If you click on the link for lighting – the single thing which women do say would make them feel safer – you get 404: Page Not Found.  I’ve checked this time after time over the last six months and no, still not a word.


But the spreadsheet means that I can tell you that almost a third of the proposals are for apps.  These fall into two camps.  One is of the kind that the report proposed, which allows a woman to report an assault once it has happened.  This is not what women want, they would far rather that the attack or harassment never happened at all and that places were designed to be and feel safer in the first place. 


The others are what I call “apps that scream” – ones which either allow people to track that you are safely getting home or which make a shouty noise when you press a button. 


A graphic about a safety app which detects a screen and sends an alert when you press the power button
No, this is far too late.

The problem with this is brilliantly summed up by Laura Bates in her book Fix the System (Not the Women) when she hears news of yet another government sponsored app being produced: “an app which would once again require self-policing by women while doing nothing to actually prevent assault”.

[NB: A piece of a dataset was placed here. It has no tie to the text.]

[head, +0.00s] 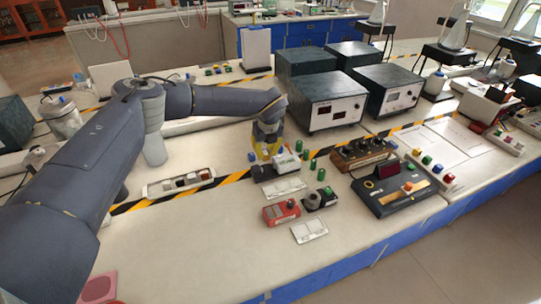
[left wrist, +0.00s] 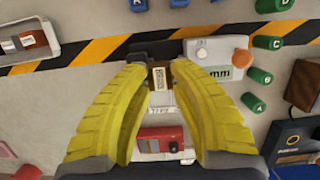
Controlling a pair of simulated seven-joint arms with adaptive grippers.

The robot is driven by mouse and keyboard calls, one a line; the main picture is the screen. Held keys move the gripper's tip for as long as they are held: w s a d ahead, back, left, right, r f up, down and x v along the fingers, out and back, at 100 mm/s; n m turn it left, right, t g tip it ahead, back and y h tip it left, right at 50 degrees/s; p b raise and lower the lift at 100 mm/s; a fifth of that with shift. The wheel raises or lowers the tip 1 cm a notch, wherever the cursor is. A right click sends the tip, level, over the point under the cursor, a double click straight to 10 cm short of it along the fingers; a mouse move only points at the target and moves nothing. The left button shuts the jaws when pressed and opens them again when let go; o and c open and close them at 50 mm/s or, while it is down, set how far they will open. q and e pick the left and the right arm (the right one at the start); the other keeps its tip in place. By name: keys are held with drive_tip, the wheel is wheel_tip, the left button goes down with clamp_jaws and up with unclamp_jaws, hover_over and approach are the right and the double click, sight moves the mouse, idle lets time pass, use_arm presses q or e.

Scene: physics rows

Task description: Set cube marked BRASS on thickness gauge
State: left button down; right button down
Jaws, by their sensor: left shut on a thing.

“Excuse me while I put down the camping-size backpack I’ve had to bring with me to hold all my ‘venturing outside as a woman’ gear, which now inclues attack alarms, self defence weapons, drink testing kits, anti-rape devices, a bus-signalling torch, several pairs of handcuffs, a magnifying glass and some flat shoes to walk ‘safely’ home in.  I’ll just put all that down so I’ve got my hands free to input my location into the app that will track my movements and alert someone if I don’t reach my destination at a specified time.  Not that they’ll get there in time to stop me from being murdered mind you.  But at least it’ll make it nice and easy for the police to find my body.”


There’s one thing which links all of these apps though, as Bates identifies.  They require the women to do the work.  But I don’t think it’s women who are the ones causing the issues (unless we are considering women wanting to leave the house and do things to be the problem here).  So why do we have to fix it?


I’m not asking this just to be mardy, either.  I think this gets to the heart of the problem.  It’s not just that the people sitting at these round tables, spending their innovation grants, and scanning for interventions don’t talk to women, I don’t think that many of them are women either.  A group of men, trying to work out a solution, is much more likely to come up with an app to fix things.  Technology must feel so much more comfortable than considering that they, the class of people round the table, are part of the problem, and this is what needs to change.


Had they got round to asking some women, however, this would have been pretty clear.

 

When the University of Leeds researched safety in parks, many women felt that apps made them trade freedom and independence for safety, ‘so no, not for me’.  Instead they suggested a tracking app ‘that sees where predatory men are’.


If only someone could get around to inventing that.  But women will probably end up with the ‘humble lamppost’ instead.  Because designing that is so much less difficult than asking women what would work.